宇宙航空研究開発機構 サイトマップ

TOP > レポート&コラム > 特集 > 「はやぶさ」がとらえたイトカワ画像 > イトカワにおけるレゴリスの流動と分別

特集

イトカワにおけるレゴリスの流動と分別

宮本英昭 東京大学総合研究博物館 准教授

 

 惑星や衛星、小惑星など、固体でできている天体の表面は一般に表土で覆われていて、これを“レゴリス”と呼びます。例えば、月や火星など比較的大きな天体では、大小さまざまな大きさの岩塊が表面に降り注ぐことで地面が掘られ、次第に表土が粉砕され、レゴリスが形成されたと考えられています。こうした天体では表面の重力も大きく、巻き上げられた岩は衝突現場の付近に集まるため、レゴリスの粒度分布は場所によって異なっているようです。一方、小惑星の場合はどうかというと、重力がはるかに小さいために、岩塊の衝突で巻き上げられた岩は天体全土に均一に簡単にばらまかれると考えられます。確かに、これまで観察された小惑星(エロスやイダなど)は、比較的均一な見掛けを持っていました。しかし驚いたことに、「はやぶさ」が明らかにしたイトカワの表面は、岩の多い地域と滑らかな見掛けの地域とが混在していて、明らかにレゴリスに地域性があったのです。これは、なぜでしょうか?
  私たちは、イトカワ全体が振動することでレゴリスが流動化したことが原因であろう、と考えています。私たちは、「はやぶさ」が取得した画像を徹底的に調べ、二つの重要な発見をしました。まず、イトカワは何度も振動していた、ということです。例えば、小さい砂利が大きな岩石の上にポツンと存在していてもよさそうなものですが、こうしたものは一切見つかりません。また、イトカワの小さい重力を考えると、岩石同士が引っ掛かって、すき間だらけで不安定に存在していても不思議はないのですが、すべての岩石は重力に対して安定な姿勢を保っていました。さらに、普通はきれいな円形を描くはずの衝突クレーターが、イトカワ上ではすべて不明瞭な形状をしています。こうした事実は、イトカワを覆っている岩石が、全体的に何回も、おそらく長時間にわたって振動を経験していたことを示しています。

図2 イトカワの地滑り跡。左上の白い円形のクレーター(コマバ・クレーター)から右側の滑らかな場所(ミューゼスの海)へと土砂が流動したと考えられている。なお、この図は低解像度画像の上に高解像度画像を張り付けている。

 さらに重要なことに、私たちはイトカワ表面において、地球の地滑り地形とそっくりな地形をいくつも発見しました(図2)。イトカワの表面における重力を理論的に推定したところ、こうした地形が示す土砂の流動方向は常にその場の重力が働く向き(つまり傾斜)と一致していました。
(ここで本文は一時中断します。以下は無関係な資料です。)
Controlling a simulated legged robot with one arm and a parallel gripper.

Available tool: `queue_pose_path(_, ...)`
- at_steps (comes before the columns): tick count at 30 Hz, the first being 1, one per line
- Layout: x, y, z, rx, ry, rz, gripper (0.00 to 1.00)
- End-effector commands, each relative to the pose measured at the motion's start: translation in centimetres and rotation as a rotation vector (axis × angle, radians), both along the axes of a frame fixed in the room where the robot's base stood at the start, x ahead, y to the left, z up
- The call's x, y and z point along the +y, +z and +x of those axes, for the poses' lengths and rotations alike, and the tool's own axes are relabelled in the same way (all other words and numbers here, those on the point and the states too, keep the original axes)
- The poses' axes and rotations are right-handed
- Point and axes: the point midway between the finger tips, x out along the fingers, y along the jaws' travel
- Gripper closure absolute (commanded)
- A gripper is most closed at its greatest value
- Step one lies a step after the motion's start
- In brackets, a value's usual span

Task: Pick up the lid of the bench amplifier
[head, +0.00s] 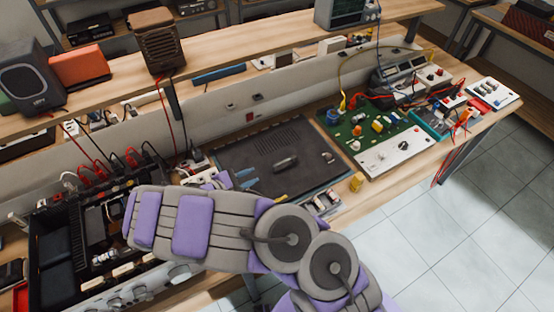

つまり重力に沿って土砂が流動するという地質学的現象が、イトカワの表面で生じていたのです。また、重力的に低い部分(すなわち、もし液体の水を置いたとしたら流れていってたまる部分)に、必ず表面が滑らかな部分(ミューゼスの海など)が存在し、こうした部分の粒子サイズはイトカワ表層で最も小さい1cm程度の砂利であることが分かりました。なぜ、このようなことが起こったのでしょうか?  岩石などの粒子が集まって振動を受けると、流動化することが知られています。これを“粉体(的な挙動)”と呼びます。この物理は大変に複雑で、まだ完全に理解されているわけではありませんが、粒子が大きさなどに応じて分別されることはよく知られています。この現象によって、イトカワを構成している土砂は振動を受けるたびに、まるで“紙相撲”のようにじわじわと動き、次第に細かい部分がふるいにかけられたかのように分別されていき、低い部分に堆積したと考えられます。すなわち、イトカワ全土において土砂が流動化と移動を繰り返し、その結果として粒子の大きさによる分別が生じたわけです。
  今回発見された“天体全球のスケールで、土砂が粉体として運動していた証拠”は、長い太陽系探査の歴史においても初めての発見です。地球では全地球規模でその歴史を考えると、マントル対流によって地表面が次々と変えられてきました。しかし熱源を持たないイトカワでは、熱源の代わりに振動が生じることで、マントル対流のように粒子が流動し地表面が更新されていたのです。
 さて、イトカワ以外の天体では、なぜこうした現象が発見されなかったのでしょうか? 私たちは、イトカワがこれまで高精度で探査された天体の中で最も小さな天体であることに原因があると考えています。私たちの物理モデルによる計算では、イトカワほど小さな天体は、宇宙空間に無数にある小さな粒子が衝突することで、比較的簡単に全体的に振動することが分かりました。つまり何度も振動することができたので、イトカワでは土砂が流動化できたのだろうと考えています。